Perhaps a better way to state this is that an ethernet that is maxed out moving tinygrams can only move 216kbits/s across a 10mbit/s medium for an efficiency of 2.16%
A TCP Packet transmitted over a link will have something like 40 bytes of header information. Therefore If you break a transmission into 100 1 byte packets, each packet sent will have 40 bytes, so about 98% of the resources used for transmission are overhead. If instead, you send it as one 100 byte packet, the total transmitted data is only 140 bytes, so only 28% overhead. In both cases you've transmitted 100 bytes of payload over the network, but in one you used 140 bytes of network resources to accomplish it, and in the other you've used 4000 bytes. In addition, it take more resources on the intermediate routers to correctly route 100 41 byte payloads, than 1 40 byte payloads. Routing 1 byte packets is pretty much the worst case scenerio for the routers performancewise, so they will generally exhibit their worst case performance under this situation.
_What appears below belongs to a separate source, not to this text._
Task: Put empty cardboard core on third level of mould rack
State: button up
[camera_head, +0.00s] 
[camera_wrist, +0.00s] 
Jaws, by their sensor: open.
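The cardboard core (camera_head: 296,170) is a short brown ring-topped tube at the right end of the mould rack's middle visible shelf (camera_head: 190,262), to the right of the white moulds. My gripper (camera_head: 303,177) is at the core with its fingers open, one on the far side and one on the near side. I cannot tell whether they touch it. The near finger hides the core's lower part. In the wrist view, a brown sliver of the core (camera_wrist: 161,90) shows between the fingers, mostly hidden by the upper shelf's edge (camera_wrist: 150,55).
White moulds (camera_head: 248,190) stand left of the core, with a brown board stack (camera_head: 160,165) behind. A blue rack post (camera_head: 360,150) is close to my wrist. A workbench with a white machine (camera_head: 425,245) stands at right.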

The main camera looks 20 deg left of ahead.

In addition, especially with TCP, as performance degrades due to small packets, the machines can try do do things to compensate (like retransmit) that will actually make things worse, hence the use of Nagles algorithm to try to avoid this.
BDK has about half the answer (+1 for him). A large part of the problem is that every message comes with 40 bytes of overhead. Its actually a little worse than that though.
Another issue is that there is actually minimum packet size specified by IP. (This is not MTU. MTU is a Maximum before it will start fragmenting. Different issue entirely) The minimum is pretty small (I think 46 bytes, including your 24 byte TCP header), but if you don't use that much, it still sends that much.
Another issue is protocol overhead. Each packet sent by TCP causes an ACK packet to be sent back by the recipient as part of the protocol.
The result is that is you do something silly, like send one TCP packet every time the user hits a key, you could easily end up with a tremendous amount of wasted overhead data floating around.